Je rappelle aussi que la première entité en Algérie à s’être lancée dans une formation en intelligence économique était l’Université de la Formation Continue à Alger en 2007 : C’était une Post-Graduation Spécialisée.
Et en soutien à l’effort de diffusion de la culture relative à cette nouvelle discipline, la DGIEEP publie en 2010, en collaboration avec le cabinet privé Veil Tech, un manuel de référence sur la formation en intelligence économique en Algérie.
En 2011, l’Institut Supérieur de Gestion et de Planification (ISGP) de Bordj El Kiffan/Alger (sous tutelle du Ministère des Finances) lance en collaboration avec le Ministère de l’Industrie, de la PME et de la Promotion de l’investissement, un Master en intelligence économique et management stratégique destiné aux entreprises.
En 2012, c’est au tour de l’Ecole Nationale Supérieure de Management (ENSM), toujours à Alger, de proposer un Master professionnel sur l’intelligence économique avec des experts nationaux et internationaux.
Enfin, et plus récemment, l’École Supérieure d’Économie d’Oran lance une première promotion de Master en intelligence économique et stratégies compétitives qui sortira cet été 2025.
Nous avons donc formé une multitude de cadres dans le domaine de l’intelligence économique depuis 2007 à ce jour et finalement pour quel résultat ?
Que sont devenus tous les cadres formés dans le domaine de l’intelligence économique ?
Est-ce qu’ils ont tous produit des mémoires de fin d’études ?
Où ont-ils effectué leur stages de terrain du moment qu’aucune entreprise ne pratique de manière formelle une démarche d’intelligence économique en Algérie ?
Quels ont été leurs thématiques de mémoires de fin d’études ?
C’est justement ces deux dernières préoccupations qui ont été portées à ma connaissance par un certain nombre d’étudiants qui éprouvent ou qui ont éprouvé des difficultés pour entamer et terminer leurs mémoires de fin d’études.
Est-il raisonnable de lancer des formations universitaires en intelligence économique alors qu’en Algérie aucune entreprise ne pratique cette démarche ?

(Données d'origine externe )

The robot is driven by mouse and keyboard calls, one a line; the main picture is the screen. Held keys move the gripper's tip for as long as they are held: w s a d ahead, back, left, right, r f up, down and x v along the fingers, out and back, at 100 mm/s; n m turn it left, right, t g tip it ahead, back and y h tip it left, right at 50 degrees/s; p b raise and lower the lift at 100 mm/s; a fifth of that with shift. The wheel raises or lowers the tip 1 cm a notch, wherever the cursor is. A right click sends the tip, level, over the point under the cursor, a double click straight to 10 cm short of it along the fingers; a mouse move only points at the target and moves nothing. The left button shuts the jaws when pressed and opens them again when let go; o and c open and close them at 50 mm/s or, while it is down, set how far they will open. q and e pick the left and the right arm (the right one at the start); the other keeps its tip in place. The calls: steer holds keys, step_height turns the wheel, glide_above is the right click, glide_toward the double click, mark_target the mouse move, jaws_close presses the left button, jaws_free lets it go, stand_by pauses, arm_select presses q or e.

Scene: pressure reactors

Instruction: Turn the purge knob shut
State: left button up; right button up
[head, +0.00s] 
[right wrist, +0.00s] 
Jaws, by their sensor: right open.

Et que faudrait-il faire alors dans ce cas de figure ?
Pour ma part, je dirais qu’il est tout à fait absurde de lancer de longues études universitaires en intelligence économique (deux ans et plus) et qu’il est encore moins pertinent de proposer des doctorats dans cette discipline.

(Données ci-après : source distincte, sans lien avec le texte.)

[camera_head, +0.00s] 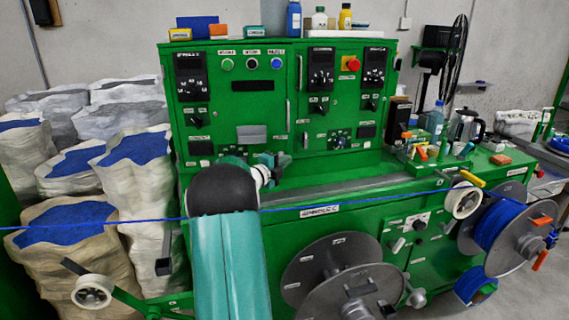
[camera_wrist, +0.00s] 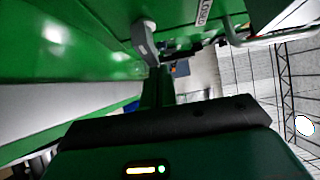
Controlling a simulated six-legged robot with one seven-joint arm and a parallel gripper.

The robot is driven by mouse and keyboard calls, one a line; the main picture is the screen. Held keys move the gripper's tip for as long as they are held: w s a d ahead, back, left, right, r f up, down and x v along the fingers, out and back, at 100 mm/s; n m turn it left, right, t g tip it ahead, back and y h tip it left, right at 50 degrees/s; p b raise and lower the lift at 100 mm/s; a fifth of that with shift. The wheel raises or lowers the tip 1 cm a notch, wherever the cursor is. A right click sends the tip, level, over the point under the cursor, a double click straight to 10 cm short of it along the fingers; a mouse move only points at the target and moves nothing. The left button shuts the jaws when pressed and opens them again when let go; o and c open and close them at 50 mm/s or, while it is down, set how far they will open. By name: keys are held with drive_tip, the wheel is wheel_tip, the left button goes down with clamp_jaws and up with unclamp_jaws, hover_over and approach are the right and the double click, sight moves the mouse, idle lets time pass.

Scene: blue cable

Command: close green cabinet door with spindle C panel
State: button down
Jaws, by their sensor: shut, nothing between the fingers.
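A green cabinet stands on the machine, and its front (camera_head: 262,105) carries dials, buttons and labels. The label that seems to read SPINDLE C (camera_head: 320,211) is on the lower green front. I cannot tell which door is open or how far. My gripper (camera_head: 275,165) shows small and partly hidden behind my arm, in front of the cabinet's lower edge, with no object seen in it. In the wrist view, a green panel (camera_wrist: 75,25) fills the upper left, with a grey handle (camera_wrist: 144,40) and a partly cut-off label (camera_wrist: 203,13) beside it. The fingertips are not clear there.
A blue cable (camera_head: 400,195) runs across the front of the machine. Reels (camera_head: 345,275) and a spool of blue cable (camera_head: 495,225) stand at the front and right. White sacks (camera_head: 70,165) crowd the left. Bottles (camera_head: 318,18) stand on top of the cabinet.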

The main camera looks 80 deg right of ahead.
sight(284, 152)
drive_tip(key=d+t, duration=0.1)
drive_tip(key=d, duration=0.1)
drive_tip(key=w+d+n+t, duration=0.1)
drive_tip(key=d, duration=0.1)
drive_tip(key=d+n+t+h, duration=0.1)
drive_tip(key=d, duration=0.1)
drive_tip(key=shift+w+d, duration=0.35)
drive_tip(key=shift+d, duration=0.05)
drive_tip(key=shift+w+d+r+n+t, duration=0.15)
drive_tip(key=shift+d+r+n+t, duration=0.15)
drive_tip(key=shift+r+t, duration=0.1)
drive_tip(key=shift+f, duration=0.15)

Je sais, mon point de vue est radical et expéditif mais c’est vraiment ce que je pense.
La seule chose que je pourrais concevoir serait d’enseigner les fondamentaux de l’intelligence économique et l’enseigner à tout le monde, sans exception. Un module d’une cinquantaine d’heures sera largement suffisant pour commencer à diffuser une culture d’intelligence économique à tous : Étudiants toutes spécialités confondues, cadres, dirigeants d’entreprise et j’en passe.
Il faut enseigner dans une première phase les fondamentaux de la discipline et ensuite à chacun d’adapter cette démarche dans son domaine d’activité et d’expertise : Le temps fera la différence.

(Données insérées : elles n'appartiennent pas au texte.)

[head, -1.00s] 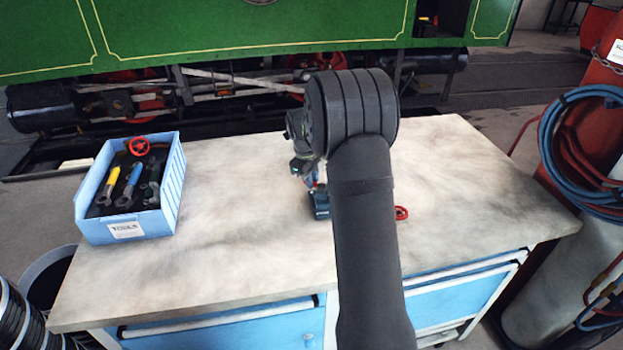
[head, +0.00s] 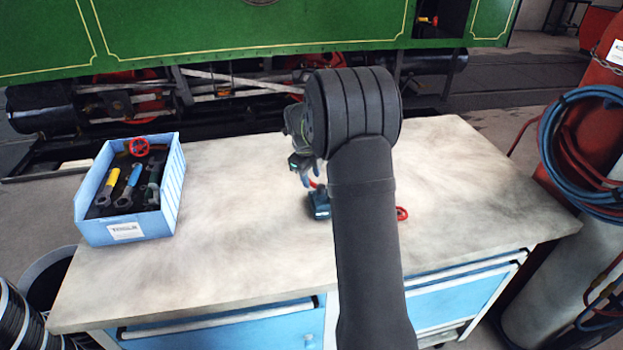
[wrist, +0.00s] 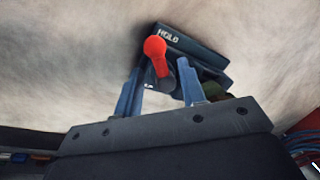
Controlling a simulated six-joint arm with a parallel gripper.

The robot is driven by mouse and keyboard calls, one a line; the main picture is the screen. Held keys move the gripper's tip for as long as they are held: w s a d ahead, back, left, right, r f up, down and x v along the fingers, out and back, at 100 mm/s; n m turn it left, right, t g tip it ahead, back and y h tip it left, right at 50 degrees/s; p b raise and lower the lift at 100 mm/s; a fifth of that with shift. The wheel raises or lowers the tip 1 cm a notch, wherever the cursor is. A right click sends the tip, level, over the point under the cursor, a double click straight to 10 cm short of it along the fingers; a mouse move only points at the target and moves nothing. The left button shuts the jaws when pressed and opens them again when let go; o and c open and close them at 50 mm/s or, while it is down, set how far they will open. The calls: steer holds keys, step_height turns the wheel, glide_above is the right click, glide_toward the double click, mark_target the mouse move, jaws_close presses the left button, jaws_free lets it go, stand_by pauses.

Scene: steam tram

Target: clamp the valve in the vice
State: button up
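A dark blue vice (head: 319,203) stands on the bench, partly hidden behind my arm. In the wrist view the block marked HOLD (wrist: 190,45) shows beyond my fingers. A red lever with a rounded end (wrist: 155,47) and a dark stem shows between the fingers; I cannot tell whether it belongs to the valve or the vice. My gripper (wrist: 160,75) is open, with a visible gap between the left finger and the stem. In the head view my gripper (head: 308,178) is just above the vice. No valve body is clearly visible in the vice's jaws.
A blue tool box (head: 128,230) at the bench's left holds yellow- and blue-handled tools and a red handwheel (head: 139,146). Another red wheel-like part (head: 401,213) shows right of my arm. The bench top (head: 240,240) is otherwise clear. Hoses (head: 580,150) hang at the right.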

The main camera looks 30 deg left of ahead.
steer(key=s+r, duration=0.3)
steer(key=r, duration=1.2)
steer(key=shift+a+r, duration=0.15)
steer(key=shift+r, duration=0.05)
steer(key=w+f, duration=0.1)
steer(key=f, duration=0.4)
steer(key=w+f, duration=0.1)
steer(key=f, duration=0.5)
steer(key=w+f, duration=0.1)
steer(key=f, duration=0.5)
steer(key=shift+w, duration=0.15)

C’est ce que j’ai fait pour sept (07) promotions de cadres du Ministère de l’Industrie durant un séminaire de cinq jours que j’ai intitulé : La gestion opérationnelle de l’information dans la prise de décision. En gros, j’ai introduit tout simplement les fondamentaux de l’intelligence économique aux cadres du Ministère de l’industrie et c’est à eux maintenant de développer leur outil.
L’intelligence économique est une discipline qui ne peut être « académisée » car elle est basée essentiellement sur des pratiques quotidiennes très terre à terre et concrètes.
Trop de théorie nuit à la théorie et que vive le concret et le palpable.